- [TASK BRIEF] Select all lines in the records that include "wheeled".
─── EXTRACTED INFORMATION ───
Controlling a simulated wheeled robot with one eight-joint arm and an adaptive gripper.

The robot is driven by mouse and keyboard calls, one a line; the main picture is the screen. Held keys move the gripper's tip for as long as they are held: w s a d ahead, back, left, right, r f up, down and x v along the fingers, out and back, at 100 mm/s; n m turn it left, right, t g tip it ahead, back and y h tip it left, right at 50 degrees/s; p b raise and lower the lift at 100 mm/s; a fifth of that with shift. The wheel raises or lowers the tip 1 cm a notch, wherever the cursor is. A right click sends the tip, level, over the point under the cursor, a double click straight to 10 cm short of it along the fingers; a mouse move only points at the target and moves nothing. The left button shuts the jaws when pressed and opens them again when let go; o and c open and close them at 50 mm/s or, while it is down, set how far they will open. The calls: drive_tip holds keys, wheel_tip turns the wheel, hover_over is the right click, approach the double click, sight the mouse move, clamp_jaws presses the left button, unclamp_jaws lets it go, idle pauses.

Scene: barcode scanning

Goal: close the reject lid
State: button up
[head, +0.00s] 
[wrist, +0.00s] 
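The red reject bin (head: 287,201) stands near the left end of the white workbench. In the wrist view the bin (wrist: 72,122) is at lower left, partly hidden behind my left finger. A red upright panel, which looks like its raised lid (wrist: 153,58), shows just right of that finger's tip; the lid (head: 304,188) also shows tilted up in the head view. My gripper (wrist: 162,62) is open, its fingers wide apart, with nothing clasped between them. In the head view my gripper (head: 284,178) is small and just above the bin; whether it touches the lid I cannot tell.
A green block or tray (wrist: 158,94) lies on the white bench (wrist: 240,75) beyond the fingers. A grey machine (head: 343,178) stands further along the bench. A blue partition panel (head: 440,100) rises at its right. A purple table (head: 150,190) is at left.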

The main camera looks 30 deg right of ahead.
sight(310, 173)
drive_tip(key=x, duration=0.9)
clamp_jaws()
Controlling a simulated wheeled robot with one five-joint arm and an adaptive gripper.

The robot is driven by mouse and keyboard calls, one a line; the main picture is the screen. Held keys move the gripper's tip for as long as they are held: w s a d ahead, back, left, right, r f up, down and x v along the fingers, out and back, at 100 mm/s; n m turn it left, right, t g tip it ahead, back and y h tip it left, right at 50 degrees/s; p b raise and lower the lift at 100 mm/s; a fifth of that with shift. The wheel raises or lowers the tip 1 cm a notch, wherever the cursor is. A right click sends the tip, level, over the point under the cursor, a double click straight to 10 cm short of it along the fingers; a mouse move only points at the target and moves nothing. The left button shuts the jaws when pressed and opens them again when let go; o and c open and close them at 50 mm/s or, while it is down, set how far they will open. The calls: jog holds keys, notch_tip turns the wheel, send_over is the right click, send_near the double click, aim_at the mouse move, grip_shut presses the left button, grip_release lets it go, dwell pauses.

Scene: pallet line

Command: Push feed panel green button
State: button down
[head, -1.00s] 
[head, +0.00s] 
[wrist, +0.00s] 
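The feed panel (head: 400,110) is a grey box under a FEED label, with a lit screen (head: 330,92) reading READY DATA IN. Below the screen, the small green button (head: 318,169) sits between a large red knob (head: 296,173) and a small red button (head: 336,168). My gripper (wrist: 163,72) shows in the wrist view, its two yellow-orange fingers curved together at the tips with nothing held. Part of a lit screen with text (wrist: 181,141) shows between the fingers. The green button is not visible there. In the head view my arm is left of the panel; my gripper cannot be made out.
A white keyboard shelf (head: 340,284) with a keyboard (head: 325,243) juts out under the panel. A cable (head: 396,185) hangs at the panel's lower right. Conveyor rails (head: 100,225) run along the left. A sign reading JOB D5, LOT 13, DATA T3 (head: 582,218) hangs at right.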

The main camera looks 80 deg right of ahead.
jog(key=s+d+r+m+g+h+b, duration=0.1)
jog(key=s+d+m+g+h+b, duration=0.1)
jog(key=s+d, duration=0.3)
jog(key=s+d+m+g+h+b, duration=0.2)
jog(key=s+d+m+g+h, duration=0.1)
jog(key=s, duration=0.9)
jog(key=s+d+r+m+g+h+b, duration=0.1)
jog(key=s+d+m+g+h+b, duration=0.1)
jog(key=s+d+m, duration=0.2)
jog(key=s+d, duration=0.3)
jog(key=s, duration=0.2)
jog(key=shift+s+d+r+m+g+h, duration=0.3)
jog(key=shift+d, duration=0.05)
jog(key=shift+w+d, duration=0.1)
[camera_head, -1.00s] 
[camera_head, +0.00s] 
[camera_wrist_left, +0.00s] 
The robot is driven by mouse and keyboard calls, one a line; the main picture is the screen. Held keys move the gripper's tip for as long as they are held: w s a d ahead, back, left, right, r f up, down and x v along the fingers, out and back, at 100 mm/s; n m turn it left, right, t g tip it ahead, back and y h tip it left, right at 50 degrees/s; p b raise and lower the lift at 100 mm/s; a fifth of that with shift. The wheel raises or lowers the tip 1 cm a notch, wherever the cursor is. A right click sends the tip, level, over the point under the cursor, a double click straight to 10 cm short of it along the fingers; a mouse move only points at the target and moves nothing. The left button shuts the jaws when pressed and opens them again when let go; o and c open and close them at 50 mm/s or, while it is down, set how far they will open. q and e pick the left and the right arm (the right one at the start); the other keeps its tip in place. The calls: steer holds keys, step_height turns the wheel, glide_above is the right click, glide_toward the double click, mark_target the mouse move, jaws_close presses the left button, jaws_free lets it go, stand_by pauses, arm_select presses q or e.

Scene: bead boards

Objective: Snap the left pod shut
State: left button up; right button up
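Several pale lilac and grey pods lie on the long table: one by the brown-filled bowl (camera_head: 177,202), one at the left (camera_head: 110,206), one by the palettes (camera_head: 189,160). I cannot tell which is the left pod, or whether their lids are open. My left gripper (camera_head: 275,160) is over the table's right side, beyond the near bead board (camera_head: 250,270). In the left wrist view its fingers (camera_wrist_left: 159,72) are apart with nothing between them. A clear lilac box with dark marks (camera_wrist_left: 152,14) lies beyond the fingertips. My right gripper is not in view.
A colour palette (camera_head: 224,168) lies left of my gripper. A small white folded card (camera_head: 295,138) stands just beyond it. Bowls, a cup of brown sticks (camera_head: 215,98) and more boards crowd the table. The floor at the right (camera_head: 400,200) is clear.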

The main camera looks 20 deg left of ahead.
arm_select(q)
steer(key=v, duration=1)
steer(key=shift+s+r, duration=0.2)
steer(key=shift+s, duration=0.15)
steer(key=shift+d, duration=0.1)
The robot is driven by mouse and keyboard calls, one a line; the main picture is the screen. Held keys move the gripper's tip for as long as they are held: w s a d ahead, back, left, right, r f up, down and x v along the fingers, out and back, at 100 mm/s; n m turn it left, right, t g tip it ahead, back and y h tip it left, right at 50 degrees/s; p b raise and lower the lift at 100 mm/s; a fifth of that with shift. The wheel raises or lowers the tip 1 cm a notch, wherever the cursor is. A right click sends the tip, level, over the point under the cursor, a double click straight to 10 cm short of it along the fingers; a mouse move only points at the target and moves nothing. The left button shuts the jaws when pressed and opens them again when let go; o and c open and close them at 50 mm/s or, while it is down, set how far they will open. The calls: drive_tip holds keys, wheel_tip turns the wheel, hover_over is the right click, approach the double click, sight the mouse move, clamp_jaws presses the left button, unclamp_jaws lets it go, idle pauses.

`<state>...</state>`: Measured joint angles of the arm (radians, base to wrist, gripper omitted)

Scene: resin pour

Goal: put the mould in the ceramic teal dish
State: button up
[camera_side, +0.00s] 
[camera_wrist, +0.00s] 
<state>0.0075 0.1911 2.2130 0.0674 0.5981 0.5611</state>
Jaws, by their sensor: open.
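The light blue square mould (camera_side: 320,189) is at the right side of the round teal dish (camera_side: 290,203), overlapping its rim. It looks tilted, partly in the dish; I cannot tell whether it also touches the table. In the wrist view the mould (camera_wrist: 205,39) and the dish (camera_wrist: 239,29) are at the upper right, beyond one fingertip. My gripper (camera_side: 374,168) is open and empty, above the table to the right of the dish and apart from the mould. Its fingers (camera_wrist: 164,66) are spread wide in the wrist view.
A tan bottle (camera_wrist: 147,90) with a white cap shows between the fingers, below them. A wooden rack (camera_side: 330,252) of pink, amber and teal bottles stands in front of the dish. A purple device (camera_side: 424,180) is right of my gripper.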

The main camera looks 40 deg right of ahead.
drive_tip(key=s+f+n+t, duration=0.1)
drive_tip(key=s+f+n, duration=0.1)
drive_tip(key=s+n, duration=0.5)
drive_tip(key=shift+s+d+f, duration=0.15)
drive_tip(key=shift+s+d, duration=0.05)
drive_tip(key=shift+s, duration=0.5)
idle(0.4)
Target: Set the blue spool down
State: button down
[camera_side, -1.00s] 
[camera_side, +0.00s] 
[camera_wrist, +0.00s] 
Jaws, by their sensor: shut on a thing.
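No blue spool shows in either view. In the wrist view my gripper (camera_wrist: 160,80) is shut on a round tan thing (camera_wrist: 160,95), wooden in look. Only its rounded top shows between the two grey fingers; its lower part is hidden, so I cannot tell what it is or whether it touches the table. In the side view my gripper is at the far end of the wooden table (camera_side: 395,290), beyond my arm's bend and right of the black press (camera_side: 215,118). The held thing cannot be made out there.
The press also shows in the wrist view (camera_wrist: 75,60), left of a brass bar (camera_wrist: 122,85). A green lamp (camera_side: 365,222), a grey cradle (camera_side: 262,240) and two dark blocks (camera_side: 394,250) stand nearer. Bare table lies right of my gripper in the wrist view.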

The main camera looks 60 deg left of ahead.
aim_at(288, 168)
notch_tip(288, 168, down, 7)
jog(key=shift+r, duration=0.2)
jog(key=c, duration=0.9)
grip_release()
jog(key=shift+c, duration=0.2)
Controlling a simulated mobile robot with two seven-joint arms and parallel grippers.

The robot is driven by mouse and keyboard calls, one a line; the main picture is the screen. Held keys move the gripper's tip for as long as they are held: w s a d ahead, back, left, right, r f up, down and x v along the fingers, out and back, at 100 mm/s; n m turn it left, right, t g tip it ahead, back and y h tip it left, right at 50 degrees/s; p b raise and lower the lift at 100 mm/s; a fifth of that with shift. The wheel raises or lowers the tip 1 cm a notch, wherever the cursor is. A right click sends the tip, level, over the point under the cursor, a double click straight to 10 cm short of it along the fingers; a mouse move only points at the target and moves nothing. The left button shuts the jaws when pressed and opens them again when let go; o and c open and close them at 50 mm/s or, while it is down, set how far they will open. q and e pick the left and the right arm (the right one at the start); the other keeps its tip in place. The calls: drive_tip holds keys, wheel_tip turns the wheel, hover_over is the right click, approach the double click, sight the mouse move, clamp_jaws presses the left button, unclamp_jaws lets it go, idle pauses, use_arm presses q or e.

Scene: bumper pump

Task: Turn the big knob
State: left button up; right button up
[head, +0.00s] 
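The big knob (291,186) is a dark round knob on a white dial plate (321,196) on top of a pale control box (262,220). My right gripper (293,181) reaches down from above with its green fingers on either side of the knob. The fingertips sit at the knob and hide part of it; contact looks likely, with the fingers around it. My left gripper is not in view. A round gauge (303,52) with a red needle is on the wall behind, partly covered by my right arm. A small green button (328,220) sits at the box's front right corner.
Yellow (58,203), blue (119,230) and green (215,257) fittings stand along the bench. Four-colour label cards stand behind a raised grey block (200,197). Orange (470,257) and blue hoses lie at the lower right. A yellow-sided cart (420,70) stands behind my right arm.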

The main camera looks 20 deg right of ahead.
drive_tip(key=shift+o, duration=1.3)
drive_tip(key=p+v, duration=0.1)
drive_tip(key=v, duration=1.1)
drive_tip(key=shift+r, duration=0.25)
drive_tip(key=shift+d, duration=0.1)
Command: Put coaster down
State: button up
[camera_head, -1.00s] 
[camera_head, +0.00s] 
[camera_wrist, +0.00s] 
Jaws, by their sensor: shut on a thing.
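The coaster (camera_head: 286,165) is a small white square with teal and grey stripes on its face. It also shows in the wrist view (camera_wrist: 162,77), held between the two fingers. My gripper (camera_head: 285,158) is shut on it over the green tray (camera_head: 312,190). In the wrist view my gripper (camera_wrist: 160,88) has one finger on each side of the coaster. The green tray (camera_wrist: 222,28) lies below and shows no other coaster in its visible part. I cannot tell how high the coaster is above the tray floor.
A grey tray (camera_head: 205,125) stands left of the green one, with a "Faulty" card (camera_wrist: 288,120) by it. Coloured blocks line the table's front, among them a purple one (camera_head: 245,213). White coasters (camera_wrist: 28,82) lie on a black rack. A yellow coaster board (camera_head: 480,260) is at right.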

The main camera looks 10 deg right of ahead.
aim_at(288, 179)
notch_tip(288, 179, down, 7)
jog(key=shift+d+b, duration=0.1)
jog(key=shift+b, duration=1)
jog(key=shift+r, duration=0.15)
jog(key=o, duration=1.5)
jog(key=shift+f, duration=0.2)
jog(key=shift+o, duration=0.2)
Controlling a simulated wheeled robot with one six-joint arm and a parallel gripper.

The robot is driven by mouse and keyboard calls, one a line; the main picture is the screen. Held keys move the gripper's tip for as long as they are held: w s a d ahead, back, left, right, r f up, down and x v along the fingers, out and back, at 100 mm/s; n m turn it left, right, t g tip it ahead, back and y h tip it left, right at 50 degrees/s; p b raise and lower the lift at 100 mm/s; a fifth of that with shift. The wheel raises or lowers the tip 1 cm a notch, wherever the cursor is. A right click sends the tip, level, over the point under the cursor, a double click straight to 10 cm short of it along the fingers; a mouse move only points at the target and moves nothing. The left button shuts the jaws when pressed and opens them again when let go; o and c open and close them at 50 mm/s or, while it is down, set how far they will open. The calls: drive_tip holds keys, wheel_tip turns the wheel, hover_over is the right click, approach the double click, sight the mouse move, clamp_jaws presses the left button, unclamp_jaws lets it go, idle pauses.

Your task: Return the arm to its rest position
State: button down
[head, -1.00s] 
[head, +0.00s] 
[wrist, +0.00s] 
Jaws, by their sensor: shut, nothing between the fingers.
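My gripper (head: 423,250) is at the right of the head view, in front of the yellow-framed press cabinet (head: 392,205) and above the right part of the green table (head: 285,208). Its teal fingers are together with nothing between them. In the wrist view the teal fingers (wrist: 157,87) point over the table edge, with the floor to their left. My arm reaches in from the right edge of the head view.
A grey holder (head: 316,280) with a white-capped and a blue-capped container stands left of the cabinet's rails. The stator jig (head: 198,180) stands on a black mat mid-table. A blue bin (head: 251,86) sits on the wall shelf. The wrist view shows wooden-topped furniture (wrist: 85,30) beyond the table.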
───
- [CORRECT ANSWER]
Controlling a simulated wheeled robot with one eight-joint arm and an adaptive gripper.
Controlling a simulated wheeled robot with one five-joint arm and an adaptive gripper.
Controlling a simulated wheeled robot with one six-joint arm and a parallel gripper.

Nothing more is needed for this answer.